[start of Task material]
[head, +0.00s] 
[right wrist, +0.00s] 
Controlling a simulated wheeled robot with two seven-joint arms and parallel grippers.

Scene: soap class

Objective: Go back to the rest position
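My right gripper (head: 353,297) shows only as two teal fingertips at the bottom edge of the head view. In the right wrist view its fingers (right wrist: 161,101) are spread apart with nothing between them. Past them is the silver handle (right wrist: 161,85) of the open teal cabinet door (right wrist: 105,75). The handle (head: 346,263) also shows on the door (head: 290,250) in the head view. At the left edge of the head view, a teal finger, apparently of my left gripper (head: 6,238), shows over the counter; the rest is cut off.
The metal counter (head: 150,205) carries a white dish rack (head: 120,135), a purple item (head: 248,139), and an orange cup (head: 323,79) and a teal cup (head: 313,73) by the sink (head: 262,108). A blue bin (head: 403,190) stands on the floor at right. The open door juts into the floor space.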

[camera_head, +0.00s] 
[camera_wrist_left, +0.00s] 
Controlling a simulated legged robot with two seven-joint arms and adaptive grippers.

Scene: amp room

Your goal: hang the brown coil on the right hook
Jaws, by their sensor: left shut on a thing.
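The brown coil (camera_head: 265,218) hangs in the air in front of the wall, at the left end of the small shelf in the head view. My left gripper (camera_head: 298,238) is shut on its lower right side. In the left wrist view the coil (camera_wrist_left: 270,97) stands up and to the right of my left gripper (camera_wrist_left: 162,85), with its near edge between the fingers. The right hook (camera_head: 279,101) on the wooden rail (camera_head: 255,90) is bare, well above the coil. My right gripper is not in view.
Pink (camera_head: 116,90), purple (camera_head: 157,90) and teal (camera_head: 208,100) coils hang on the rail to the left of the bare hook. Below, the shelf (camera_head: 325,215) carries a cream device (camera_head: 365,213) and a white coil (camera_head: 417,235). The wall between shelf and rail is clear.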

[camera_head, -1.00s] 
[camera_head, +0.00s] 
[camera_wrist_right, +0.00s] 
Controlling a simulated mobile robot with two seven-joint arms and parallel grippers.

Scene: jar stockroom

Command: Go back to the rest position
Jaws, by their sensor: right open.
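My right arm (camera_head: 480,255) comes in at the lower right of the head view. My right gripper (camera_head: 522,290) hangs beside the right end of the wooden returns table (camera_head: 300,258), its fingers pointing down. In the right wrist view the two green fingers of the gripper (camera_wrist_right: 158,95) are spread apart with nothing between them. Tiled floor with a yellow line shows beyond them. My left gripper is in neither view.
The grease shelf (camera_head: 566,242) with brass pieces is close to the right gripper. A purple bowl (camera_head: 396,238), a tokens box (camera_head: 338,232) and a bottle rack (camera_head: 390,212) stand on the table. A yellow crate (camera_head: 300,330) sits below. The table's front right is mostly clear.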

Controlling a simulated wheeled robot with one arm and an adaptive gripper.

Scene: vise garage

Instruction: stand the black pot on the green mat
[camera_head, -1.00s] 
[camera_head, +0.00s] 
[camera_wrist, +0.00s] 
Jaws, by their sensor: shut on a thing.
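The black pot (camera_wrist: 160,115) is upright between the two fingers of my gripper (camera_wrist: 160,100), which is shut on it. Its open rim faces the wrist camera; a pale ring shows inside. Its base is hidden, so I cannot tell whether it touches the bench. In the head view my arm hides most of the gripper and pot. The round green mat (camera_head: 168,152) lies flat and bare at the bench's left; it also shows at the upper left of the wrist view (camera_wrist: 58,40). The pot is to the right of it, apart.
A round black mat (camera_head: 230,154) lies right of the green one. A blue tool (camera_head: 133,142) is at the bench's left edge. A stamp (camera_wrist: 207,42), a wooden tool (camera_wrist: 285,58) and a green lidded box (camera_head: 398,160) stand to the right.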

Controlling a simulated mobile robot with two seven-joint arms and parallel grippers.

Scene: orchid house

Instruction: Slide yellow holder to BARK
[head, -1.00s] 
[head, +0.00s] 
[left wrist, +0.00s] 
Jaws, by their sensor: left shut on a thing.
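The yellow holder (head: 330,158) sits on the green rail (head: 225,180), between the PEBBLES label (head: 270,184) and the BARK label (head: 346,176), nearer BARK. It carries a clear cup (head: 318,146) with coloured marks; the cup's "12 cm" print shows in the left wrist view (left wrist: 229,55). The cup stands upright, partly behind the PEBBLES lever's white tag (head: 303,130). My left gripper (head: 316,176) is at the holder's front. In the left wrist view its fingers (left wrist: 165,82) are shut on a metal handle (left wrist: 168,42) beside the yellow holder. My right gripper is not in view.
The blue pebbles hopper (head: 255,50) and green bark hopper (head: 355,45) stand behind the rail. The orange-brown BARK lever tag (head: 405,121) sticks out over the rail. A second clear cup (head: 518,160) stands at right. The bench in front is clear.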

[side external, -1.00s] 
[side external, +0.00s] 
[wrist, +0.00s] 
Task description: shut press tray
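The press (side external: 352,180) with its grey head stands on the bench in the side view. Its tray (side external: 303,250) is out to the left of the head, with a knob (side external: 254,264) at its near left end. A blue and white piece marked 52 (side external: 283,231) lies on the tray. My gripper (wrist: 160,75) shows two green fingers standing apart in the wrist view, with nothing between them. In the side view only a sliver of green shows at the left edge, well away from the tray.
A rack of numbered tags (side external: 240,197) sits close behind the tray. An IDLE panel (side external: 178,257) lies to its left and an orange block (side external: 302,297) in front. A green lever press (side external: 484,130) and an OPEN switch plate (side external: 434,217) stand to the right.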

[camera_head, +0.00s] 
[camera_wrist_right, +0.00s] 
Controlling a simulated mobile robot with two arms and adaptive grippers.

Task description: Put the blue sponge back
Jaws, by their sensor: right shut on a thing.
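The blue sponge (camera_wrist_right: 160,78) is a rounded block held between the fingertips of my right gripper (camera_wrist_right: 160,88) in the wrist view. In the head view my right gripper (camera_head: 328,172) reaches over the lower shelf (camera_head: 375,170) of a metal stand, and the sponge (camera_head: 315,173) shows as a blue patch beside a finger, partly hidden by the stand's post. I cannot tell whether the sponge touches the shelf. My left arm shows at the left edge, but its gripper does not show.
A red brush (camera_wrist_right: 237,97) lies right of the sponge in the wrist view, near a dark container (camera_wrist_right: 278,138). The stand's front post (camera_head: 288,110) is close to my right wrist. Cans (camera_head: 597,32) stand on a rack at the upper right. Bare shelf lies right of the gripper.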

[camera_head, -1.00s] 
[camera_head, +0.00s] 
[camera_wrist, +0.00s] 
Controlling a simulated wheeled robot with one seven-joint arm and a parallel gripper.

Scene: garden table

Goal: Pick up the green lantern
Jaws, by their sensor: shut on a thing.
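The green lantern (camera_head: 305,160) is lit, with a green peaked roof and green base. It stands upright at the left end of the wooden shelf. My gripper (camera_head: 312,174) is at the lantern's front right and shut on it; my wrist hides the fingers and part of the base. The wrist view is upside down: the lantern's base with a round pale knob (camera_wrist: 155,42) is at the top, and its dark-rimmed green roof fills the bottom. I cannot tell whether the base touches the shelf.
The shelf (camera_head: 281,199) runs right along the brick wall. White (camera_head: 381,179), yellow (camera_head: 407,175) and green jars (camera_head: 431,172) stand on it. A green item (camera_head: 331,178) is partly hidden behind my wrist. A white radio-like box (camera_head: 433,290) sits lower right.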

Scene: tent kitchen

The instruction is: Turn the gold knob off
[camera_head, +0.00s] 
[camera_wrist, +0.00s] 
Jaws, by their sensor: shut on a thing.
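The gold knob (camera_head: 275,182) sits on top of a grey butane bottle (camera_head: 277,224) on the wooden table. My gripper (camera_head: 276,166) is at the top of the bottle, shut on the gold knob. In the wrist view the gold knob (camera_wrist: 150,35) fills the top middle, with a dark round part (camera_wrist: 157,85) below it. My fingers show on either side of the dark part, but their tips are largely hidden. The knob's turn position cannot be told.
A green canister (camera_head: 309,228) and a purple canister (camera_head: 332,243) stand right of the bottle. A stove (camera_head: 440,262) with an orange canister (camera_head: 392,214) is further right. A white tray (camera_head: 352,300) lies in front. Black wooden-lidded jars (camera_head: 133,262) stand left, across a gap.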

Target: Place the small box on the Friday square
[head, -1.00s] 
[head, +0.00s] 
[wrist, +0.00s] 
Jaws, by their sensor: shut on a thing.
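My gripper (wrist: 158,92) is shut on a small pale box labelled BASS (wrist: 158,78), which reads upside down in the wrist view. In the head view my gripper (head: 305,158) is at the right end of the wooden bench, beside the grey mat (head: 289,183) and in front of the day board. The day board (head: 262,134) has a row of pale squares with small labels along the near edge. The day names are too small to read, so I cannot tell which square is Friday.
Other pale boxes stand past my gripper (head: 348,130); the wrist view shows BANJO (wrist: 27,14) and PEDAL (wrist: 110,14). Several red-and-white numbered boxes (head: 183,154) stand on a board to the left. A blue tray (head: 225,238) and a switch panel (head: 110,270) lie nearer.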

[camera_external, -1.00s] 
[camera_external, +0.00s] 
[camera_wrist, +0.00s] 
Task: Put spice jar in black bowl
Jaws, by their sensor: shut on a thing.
[end of Task material]
What you have to do: The lines from the top of the data above down to the line containing "Scene: soap class" are to be copied exactly; no other line should appear.

Finished task:
[head, +0.00s] 
[right wrist, +0.00s] 
Controlling a simulated wheeled robot with two seven-joint arms and parallel grippers.

Scene: soap class

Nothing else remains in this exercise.